Oh man. Oh boy. Oh lady. Oh gal. Oh they. Oh them.
I’ve only been out of the UK three times, twice to Disney land and once to Germany. Panic! At the disco makes me feel travelled. It makes me feel old and wise and worldly. Lyrically, harmonically, emotionally I feel like I’ve been everywhere and this is only the first time I’ve listened to the full album through.
I am a life long fan. As hopelessly devoted as Sandra Dee. There are so many reasons for this, firstly; change. Every single album produced is so different and gives something new, exciting and different. I’m going to focus on Pray for the wicked in this review and stick to comparing it to post split Panic! To make it easier on myself more than anything.

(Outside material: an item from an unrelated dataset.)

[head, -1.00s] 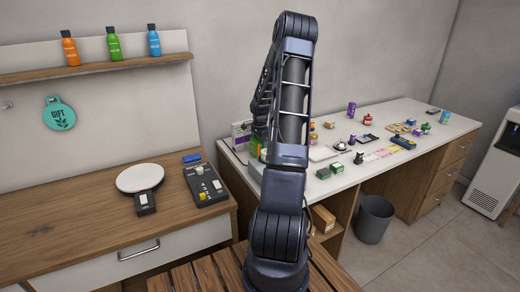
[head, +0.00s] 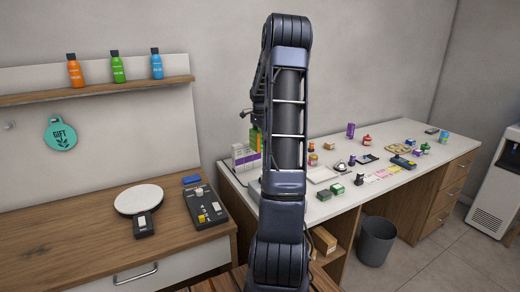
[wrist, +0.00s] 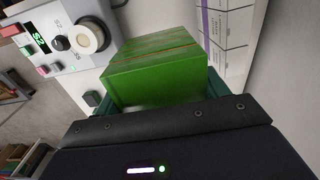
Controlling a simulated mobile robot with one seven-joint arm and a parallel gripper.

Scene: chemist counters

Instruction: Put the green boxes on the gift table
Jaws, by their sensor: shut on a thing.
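My gripper (wrist: 155,98) is shut on a green box (wrist: 155,68) with thin orange lines on top, which fills the middle of the wrist view. In the head view my arm hides most of the gripper; a green strip (head: 254,139) shows just left of the arm, above the right counter. The gift table (head: 75,222), a wooden counter under the teal GIFT tag (head: 60,134), is at the left. Small dark green boxes (head: 338,188) sit on the white counter right of my arm.
White-and-purple cartons (head: 243,157) stand close beside the held box. The gift table bears a round white scale (head: 139,199) and a dark device (head: 205,207); its left part is clear. Bottles (head: 115,68) stand on the shelf above. A bin (head: 376,240) is on the floor.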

Let’s start with the track list, my one dissapointment. Only 11? More please thanks. The vibe of the album progresses like a good night out, the excitement and high of preparing, predrinks, and hyping yourself up to leave the house. Moods brought to you by high hopes, hey look Ma, I made it and (f**k A) silver lining. And then you’re out and you’re mixing and it’s noisy and there’s a slight regret and you’re roaring (roaring 20s that is) and maybe you want to go home but the people around you are drunk and having a good time. When you’re in the roaring 20s you are convinced coming out was the best idea you ever made and you are feeling classy as fuck and you’re saying all the right things and making all the right moves because dancings not a crime and you’re on the high of your life (or you think you are but you’re just pumping with adrenaline and you feel great). Anyone who knows me should know that I’m talking about Aberystwyth so as well as taking me everywhere this album takes me home. The peak of being out is one of the drunks, you’re going home after this the mood is dipping into melancholy, you’re tired but euphoric. You know there’s a burger waiting for you in 24hr Spar. Track 8 is. Second wind because your friends all just took shots and a great song just came on and you’re back to dancing. The high lasts a track or two before Old fashioned, my current personal favourite. It feels old Hollywood. Edward Hoppers Nighthawks is brought to mind, it’s beautiful and familiar but completely new for Panic! And it makes me so happy to be alive. I feel it in my bones. Finally, you’ve had your burger, you walked along the sea to get home and watched people stumbled to and fro and you’re sad it over. It began and ended so quickly and you feel so melancholy but it’s the best feeling in the world.
It’s time to start it all over again.
The biggest difference between pftw and early post split albums is the style, vices and virtues felt like a story, death of a bachelor was one man’s journey into adult life (which felt all too real, despite the fact that I’m only 23 and not getting married). Pray for the wicked is a celebration of achievements with the fear of obscurity. A sentiment reflected in a few tracks is the idea that ‘you haven’t seen the best of me’ and I certainly hope not, if it can only get better I’m here for it. There are very few songs that inspire me to change , plenty get me moving (and boy can I move) but I rarely feel the inspiration and flutter of the heart that High hopes gives to me.
I’m slightly more qualified to talk about artwork than music as I have an A-level in art, pretty sure it was a D but which great artists were ever truly appreciated in their time? The album art is simple, heavy used of millennial pink (man knows his audience) the Illuminati style logo watermarked on the pages is a great touch and my favourite of all messages is the dedication to the fans. Brendon Urie has sustained, survived and thrived and grown into a marvelous front man. Unstifled and unashamed.
A lot of people like to complain that they’ve changed, they say the same about Fall out boy, good! Keep changing, yes a fever you can’t sweat out was and is iconic but that’s because it was relevant then Pray for the wicked is modern, stylish and different. The only thing I could ask for is more of it.
Find a more enthusiastic review than this; I dare you.